* **Set problem**: Repeat every line below exactly, word for word.

* **Listed entries**:
▽

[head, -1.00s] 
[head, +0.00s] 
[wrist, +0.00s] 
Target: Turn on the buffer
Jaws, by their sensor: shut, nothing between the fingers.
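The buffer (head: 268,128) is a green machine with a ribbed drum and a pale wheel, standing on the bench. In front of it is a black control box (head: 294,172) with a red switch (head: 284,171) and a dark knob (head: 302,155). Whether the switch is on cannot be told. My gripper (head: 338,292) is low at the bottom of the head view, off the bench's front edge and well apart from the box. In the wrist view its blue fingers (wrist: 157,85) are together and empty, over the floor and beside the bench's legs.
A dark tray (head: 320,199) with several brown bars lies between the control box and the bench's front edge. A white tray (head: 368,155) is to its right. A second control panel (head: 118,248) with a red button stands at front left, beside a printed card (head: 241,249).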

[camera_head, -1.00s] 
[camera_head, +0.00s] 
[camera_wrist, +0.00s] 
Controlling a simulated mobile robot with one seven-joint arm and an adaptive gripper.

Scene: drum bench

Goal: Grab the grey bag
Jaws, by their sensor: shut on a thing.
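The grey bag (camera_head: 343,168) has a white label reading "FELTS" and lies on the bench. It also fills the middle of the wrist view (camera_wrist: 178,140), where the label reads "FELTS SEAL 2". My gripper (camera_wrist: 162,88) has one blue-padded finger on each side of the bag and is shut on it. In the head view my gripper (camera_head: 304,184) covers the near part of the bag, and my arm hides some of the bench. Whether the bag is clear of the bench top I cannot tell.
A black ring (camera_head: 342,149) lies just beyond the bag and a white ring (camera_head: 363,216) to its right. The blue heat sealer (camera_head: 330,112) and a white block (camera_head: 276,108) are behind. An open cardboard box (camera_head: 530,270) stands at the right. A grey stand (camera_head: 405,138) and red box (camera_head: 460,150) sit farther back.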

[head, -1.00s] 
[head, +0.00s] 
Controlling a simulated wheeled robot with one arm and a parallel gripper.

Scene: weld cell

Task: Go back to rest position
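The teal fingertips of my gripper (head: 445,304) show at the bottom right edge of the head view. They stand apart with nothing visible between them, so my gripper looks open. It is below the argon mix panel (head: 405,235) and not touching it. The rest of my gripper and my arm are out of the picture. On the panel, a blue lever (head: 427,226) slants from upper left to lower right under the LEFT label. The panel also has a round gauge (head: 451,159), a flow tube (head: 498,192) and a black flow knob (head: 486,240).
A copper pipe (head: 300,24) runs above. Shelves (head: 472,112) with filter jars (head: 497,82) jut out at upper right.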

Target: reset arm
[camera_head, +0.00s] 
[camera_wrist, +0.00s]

△

* **Written reply**:
[head, -1.00s] 
[head, +0.00s] 
[wrist, +0.00s] 
Target: Turn on the buffer
Jaws, by their sensor: shut, nothing between the fingers.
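The buffer (head: 268,128) is a green machine with a ribbed drum and a pale wheel, standing on the bench. In front of it is a black control box (head: 294,172) with a red switch (head: 284,171) and a dark knob (head: 302,155). Whether the switch is on cannot be told. My gripper (head: 338,292) is low at the bottom of the head view, off the bench's front edge and well apart from the box. In the wrist view its blue fingers (wrist: 157,85) are together and empty, over the floor and beside the bench's legs.
A dark tray (head: 320,199) with several brown bars lies between the control box and the bench's front edge. A white tray (head: 368,155) is to its right. A second control panel (head: 118,248) with a red button stands at front left, beside a printed card (head: 241,249).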

[camera_head, -1.00s] 
[camera_head, +0.00s] 
[camera_wrist, +0.00s] 
Controlling a simulated mobile robot with one seven-joint arm and an adaptive gripper.

Scene: drum bench

Goal: Grab the grey bag
Jaws, by their sensor: shut on a thing.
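The grey bag (camera_head: 343,168) has a white label reading "FELTS" and lies on the bench. It also fills the middle of the wrist view (camera_wrist: 178,140), where the label reads "FELTS SEAL 2". My gripper (camera_wrist: 162,88) has one blue-padded finger on each side of the bag and is shut on it. In the head view my gripper (camera_head: 304,184) covers the near part of the bag, and my arm hides some of the bench. Whether the bag is clear of the bench top I cannot tell.
A black ring (camera_head: 342,149) lies just beyond the bag and a white ring (camera_head: 363,216) to its right. The blue heat sealer (camera_head: 330,112) and a white block (camera_head: 276,108) are behind. An open cardboard box (camera_head: 530,270) stands at the right. A grey stand (camera_head: 405,138) and red box (camera_head: 460,150) sit farther back.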

[head, -1.00s] 
[head, +0.00s] 
Controlling a simulated wheeled robot with one arm and a parallel gripper.

Scene: weld cell

Task: Go back to rest position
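The teal fingertips of my gripper (head: 445,304) show at the bottom right edge of the head view. They stand apart with nothing visible between them, so my gripper looks open. It is below the argon mix panel (head: 405,235) and not touching it. The rest of my gripper and my arm are out of the picture. On the panel, a blue lever (head: 427,226) slants from upper left to lower right under the LEFT label. The panel also has a round gauge (head: 451,159), a flow tube (head: 498,192) and a black flow knob (head: 486,240).
A copper pipe (head: 300,24) runs above. Shelves (head: 472,112) with filter jars (head: 497,82) jut out at upper right.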

Target: reset arm
[camera_head, +0.00s] 
[camera_wrist, +0.00s]

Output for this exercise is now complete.